On Thu, 2005-03-03 at 21:30 -0800, Andrew Morton wrote:
> You cannot have it both ways.  Either the kernel needs testers, or it is
> "stable".  See how these are opposites?

I don't see a contradiction. You need testers for release candidates to
make them stable. The problem is that Linux release candidates are not
release candidates. 

> We don't _need_ people to test stable kernels, because they're stable. 
> (OK, we'll pick up on a few things, but we'd pick up on them if people were
> testing tip-of-tree, as well).

I don't see that the releases are stable.
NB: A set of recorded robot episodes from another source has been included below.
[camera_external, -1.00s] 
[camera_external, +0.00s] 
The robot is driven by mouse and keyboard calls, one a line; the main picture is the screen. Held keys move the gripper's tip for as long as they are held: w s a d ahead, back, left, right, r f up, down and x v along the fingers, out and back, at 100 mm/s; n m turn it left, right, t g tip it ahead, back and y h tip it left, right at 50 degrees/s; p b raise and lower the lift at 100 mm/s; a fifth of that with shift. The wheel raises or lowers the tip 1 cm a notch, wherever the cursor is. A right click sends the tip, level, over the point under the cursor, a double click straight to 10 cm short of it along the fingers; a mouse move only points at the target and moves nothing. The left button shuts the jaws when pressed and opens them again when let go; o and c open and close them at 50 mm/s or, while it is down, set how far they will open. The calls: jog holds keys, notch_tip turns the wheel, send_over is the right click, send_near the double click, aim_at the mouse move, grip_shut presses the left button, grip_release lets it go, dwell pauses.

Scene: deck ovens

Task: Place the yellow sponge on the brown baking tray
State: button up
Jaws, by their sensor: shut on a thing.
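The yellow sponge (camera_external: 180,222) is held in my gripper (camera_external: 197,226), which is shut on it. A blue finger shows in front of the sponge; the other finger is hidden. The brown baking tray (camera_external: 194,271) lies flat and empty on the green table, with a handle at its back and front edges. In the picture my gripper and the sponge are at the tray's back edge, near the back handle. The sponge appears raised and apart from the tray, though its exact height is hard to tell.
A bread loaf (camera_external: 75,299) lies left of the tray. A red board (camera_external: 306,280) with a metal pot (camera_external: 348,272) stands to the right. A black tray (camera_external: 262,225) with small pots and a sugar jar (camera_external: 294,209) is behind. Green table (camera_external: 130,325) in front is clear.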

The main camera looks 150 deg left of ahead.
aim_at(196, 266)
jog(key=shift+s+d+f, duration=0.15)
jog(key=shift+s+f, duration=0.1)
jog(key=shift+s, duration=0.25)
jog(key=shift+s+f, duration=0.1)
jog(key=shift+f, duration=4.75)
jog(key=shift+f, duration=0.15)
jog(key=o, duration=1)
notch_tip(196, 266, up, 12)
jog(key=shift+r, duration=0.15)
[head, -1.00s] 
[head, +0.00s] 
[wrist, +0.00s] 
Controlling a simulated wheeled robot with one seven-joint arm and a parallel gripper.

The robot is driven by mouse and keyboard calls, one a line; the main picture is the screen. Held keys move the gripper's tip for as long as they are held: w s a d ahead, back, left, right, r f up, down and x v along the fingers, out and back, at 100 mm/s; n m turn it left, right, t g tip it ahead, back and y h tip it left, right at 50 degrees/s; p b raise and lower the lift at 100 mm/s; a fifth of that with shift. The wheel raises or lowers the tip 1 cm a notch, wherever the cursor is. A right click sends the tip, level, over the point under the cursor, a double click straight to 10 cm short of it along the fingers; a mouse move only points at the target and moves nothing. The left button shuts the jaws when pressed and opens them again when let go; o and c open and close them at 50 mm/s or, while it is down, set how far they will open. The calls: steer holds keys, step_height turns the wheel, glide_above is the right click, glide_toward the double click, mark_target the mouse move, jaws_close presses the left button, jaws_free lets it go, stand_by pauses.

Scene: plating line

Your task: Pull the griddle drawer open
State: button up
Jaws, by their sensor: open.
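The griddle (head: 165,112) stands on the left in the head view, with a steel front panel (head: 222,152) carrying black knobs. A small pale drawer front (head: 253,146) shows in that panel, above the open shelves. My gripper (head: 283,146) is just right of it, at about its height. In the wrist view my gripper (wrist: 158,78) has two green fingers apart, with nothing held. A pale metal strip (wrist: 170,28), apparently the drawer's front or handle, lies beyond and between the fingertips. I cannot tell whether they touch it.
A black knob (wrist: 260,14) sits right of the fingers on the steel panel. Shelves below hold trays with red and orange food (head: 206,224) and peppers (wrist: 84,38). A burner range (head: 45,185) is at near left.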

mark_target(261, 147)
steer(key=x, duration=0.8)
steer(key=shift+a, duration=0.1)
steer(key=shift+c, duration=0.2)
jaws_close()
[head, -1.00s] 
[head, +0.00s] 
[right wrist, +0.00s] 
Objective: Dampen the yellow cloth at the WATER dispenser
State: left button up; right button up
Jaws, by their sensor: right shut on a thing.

They are defined stable by
proclamation. 

> The 2.6.x.y thing is a service to people who want 2.6.x with kinks ironed
> out.  It's not particularly interesting or useful from a development POV,
> apart from its potential to attract a few people who are presently stuck on
> 2.4 or 2.6.crufty.

This 2.6.x.y tree will change nothing as long as the underlying problem
is not solved.
 
> It won't help that at all.  None of these proposals will increase testing
> of tip-of-tree.  In fact the 2.6.x proposal may decrease that level of
> that testing, although probably not much.
> There is no complete answer to all of this, because there are competing
> needs.  It's a question of balance.

A clearly defined switch from -preX to -rc will give the avarage user a
clear sign where he might jump in and test. 

2.6.11-rc5 (which is -pre5 in disguise) would have been the real point
for a -rc1 ...-rcX freeze and testing phase.